### Set exercise:
Starting at the line that has "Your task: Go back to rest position" and stopping after the line that has "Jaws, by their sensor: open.", reproduce the listing below exactly; omit everything else.

-*-*-

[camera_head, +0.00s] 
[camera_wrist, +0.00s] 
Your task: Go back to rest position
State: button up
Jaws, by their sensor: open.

-*-*-

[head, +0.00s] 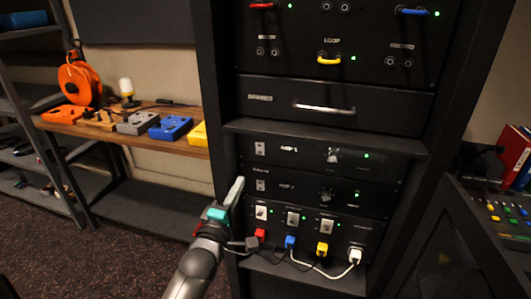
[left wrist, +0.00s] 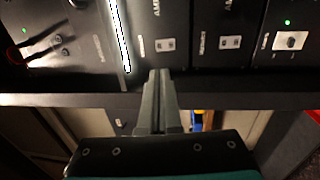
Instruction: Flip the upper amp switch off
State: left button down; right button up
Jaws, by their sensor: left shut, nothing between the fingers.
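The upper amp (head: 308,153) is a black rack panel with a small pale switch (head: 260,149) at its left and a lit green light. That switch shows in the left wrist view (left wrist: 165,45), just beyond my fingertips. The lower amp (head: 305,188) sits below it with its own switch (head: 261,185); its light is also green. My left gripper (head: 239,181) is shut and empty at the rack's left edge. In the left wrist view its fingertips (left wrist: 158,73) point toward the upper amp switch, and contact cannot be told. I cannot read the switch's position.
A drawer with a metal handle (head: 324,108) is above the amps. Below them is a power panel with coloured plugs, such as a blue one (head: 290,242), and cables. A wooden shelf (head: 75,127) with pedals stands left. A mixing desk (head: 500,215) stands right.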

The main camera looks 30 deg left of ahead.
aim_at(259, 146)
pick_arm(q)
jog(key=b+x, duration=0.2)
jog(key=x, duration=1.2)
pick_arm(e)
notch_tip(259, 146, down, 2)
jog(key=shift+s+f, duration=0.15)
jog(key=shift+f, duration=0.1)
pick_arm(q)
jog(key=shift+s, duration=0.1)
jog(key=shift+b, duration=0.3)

-*-*-

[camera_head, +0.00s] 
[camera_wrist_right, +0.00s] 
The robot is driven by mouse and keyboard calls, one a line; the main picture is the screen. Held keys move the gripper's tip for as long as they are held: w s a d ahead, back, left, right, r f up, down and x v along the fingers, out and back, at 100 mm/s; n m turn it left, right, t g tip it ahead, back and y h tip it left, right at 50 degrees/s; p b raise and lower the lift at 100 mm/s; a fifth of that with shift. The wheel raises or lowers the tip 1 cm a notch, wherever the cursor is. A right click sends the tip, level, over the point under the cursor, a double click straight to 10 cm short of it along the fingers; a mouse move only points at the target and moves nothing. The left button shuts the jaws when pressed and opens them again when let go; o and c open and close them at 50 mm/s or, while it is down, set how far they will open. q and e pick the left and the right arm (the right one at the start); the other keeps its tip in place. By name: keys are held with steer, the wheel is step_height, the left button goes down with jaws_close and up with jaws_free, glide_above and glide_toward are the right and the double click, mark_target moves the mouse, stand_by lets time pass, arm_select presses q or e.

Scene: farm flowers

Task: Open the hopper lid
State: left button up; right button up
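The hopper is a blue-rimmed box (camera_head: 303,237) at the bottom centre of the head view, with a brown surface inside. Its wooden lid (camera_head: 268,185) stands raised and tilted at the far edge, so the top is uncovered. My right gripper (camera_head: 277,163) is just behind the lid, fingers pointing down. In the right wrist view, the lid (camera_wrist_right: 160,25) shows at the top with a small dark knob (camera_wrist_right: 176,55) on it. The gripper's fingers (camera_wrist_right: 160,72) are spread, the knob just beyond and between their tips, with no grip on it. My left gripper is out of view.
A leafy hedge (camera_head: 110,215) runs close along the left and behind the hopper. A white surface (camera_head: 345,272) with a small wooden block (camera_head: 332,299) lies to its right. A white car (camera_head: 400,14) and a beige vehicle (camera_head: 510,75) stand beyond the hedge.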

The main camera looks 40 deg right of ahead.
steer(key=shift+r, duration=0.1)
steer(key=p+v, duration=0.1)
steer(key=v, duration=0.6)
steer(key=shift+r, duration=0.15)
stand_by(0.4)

-*-*-

### Reply to the exercise:
Your task: Go back to rest position
State: button up
Jaws, by their sensor: open.

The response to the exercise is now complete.